:: THE PROBLEM ::
Scan the data below for the string "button". Copy every line where it appears.

:: GIVEN DATA ::

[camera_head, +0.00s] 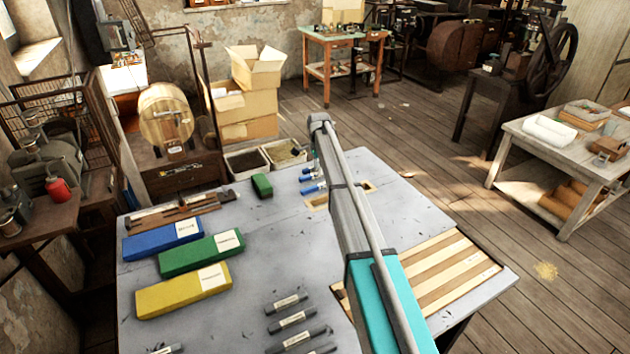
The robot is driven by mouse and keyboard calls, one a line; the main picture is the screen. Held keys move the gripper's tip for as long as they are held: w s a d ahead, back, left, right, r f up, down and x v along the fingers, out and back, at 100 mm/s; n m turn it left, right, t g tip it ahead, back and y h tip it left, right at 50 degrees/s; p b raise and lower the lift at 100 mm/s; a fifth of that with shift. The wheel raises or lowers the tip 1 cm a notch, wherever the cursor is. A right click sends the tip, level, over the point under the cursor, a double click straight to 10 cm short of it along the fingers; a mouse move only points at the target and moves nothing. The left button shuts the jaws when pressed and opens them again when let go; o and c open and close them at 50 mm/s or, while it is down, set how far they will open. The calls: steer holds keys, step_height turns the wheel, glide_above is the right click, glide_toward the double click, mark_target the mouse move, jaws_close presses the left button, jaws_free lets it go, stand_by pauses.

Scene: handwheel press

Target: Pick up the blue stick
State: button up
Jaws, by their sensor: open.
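A long blue bar (160,241) with a white label lies at the left of the grey table (250,214), beside a green bar (202,254) and a yellow bar (183,291). Smaller blue stick-like pieces (313,189) lie farther back, just left of my arm. They are too small to make out clearly, and I cannot tell which blue thing is the blue stick. Nothing of mine touches the long blue bar. My arm reaches over the middle of the table.
Several dark labelled bars (291,320) lie at the table's front. A short green block (262,185) stands near its back edge. A slatted wooden panel (450,265) is at the right. Cardboard boxes (247,90) and a white workbench (560,140) stand beyond.

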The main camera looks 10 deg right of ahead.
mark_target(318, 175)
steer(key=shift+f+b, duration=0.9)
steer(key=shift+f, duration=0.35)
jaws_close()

:: COMPLETE RESPONSE ::
The robot is driven by mouse and keyboard calls, one a line; the main picture is the screen. Held keys move the gripper's tip for as long as they are held: w s a d ahead, back, left, right, r f up, down and x v along the fingers, out and back, at 100 mm/s; n m turn it left, right, t g tip it ahead, back and y h tip it left, right at 50 degrees/s; p b raise and lower the lift at 100 mm/s; a fifth of that with shift. The wheel raises or lowers the tip 1 cm a notch, wherever the cursor is. A right click sends the tip, level, over the point under the cursor, a double click straight to 10 cm short of it along the fingers; a mouse move only points at the target and moves nothing. The left button shuts the jaws when pressed and opens them again when let go; o and c open and close them at 50 mm/s or, while it is down, set how far they will open. The calls: steer holds keys, step_height turns the wheel, glide_above is the right click, glide_toward the double click, mark_target the mouse move, jaws_close presses the left button, jaws_free lets it go, stand_by pauses.
State: button up

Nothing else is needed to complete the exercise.